Die Zahl ist erschreckend. Den Beratungszentren des Jugendamts der Stadt Stuttgart fehlen aktuell 110 Stellen. Konkret geht es um 101 fehlende Stellen beim Allgemeinen Sozialen Dienst und knapp neun Stellen beim Fachdienst Jugendhilfe im Strafverfahren. Das ist das Ergebnis einer Studie, die in dieser Woche im Jugendhilfeausschuss des Gemeinderats erstmals öffentlich vorgestellt worden ist.
Die Landeshauptstadt war zu der Erhebung verpflichtet. Denn mit der Einführung des Kinder- und Jugendstärkungsgesetzes im Juni 2021 sieht 79 Absatz 3 im Sozialgesetzbuch vor, dass die öffentlichen Träger der Jugendhilfe sogenannte Personalbemessungsverfahren veranlassen, um im Rahmen ihrer Gesamtverantwortung eine ausreichende Personalausstattung zu gewährleisten.
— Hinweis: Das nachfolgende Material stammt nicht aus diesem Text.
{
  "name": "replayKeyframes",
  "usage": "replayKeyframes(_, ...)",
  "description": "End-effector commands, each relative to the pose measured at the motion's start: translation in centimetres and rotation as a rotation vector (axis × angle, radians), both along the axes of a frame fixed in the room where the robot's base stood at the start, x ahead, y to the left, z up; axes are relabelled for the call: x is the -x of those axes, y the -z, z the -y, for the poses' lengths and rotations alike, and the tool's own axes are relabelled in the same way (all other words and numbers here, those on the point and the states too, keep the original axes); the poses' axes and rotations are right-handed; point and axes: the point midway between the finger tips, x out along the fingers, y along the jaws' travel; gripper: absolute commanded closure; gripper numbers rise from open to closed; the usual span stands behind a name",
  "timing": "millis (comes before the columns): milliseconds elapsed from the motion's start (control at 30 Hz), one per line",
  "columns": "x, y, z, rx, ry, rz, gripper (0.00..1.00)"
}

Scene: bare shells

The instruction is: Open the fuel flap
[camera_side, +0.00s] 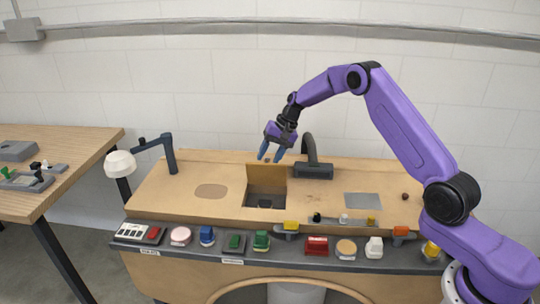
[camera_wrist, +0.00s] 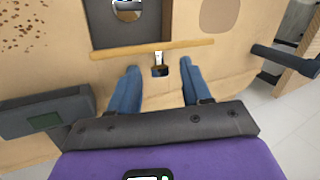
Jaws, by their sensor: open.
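The fuel flap (camera_side: 263,174) looks like the tan panel standing up along the back edge of a dark square recess (camera_side: 266,193) in the bench top. It appears open, roughly upright. In the wrist view the flap (camera_wrist: 125,52) shows nearly edge-on as a thin tan bar, with a small white and dark fitting (camera_wrist: 160,68) beside it. A round, shiny piece (camera_wrist: 127,9) shows inside the recess. My gripper (camera_side: 271,157) is open and empty, above and just behind the flap, apart from it as far as I can tell. Its blue fingers show in the wrist view (camera_wrist: 160,85).
A dark arched fixture (camera_side: 313,168) stands close right of the flap. A lamp (camera_side: 122,163) is at the left. A row of coloured switches and buttons (camera_side: 262,240) lines the front edge. The tan top left of the recess is mostly clear. A wooden table (camera_side: 75,150) stands further left.

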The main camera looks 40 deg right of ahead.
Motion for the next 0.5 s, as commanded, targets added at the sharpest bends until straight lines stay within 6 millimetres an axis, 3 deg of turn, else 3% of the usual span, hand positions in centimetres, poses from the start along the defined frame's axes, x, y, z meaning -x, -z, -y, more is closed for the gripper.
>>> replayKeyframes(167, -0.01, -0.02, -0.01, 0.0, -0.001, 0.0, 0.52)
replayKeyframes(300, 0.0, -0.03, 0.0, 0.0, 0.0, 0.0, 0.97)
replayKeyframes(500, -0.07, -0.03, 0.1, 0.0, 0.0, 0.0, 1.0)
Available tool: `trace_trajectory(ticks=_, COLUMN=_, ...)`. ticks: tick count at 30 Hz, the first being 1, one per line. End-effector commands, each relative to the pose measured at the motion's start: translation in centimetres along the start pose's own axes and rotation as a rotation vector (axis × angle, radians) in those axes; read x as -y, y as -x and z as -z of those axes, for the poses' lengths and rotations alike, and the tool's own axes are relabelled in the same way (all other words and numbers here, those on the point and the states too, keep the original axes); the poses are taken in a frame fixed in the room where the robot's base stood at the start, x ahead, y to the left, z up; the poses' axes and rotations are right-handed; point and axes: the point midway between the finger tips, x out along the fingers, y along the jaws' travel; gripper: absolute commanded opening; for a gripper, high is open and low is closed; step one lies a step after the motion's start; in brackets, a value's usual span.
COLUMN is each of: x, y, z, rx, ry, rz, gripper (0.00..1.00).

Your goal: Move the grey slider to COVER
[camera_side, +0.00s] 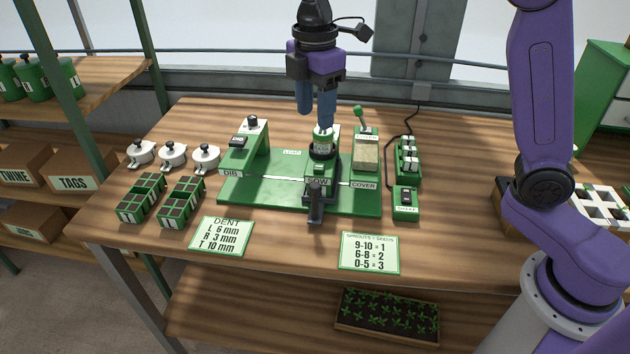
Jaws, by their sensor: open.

Insgesamt 110 neue Stellen – angesichts dieser Zahl fragt man sich, wie die Beratungszentren in den vergangenen Jahren überhaupt ihre Arbeit haben machen können. Die Antwort gab die zuständige Bürgermeisterin Isabel Fezer (FDP) selbst: „Es mussten Prioritäten gesetzt und andere Aufgaben zurückgestellt werden.“
So lag der Fokus auf dem Kinderschutz. Im Bereich Prävention konnte hingegen nur wenig gemacht werden. Das betrifft zum Beispiel die Willkommensbesuche. Das Ziel des Jugendamts ist es, dass Fachkräfte alle Familien besuchen, die ein Kind bekommen haben. Sie haben ein Geschenk dabei und nehmen sich Zeit, um Fragen der frischgebackenen Eltern zu beantworten. Wenn es Probleme gibt, empfehlen sie Angebote.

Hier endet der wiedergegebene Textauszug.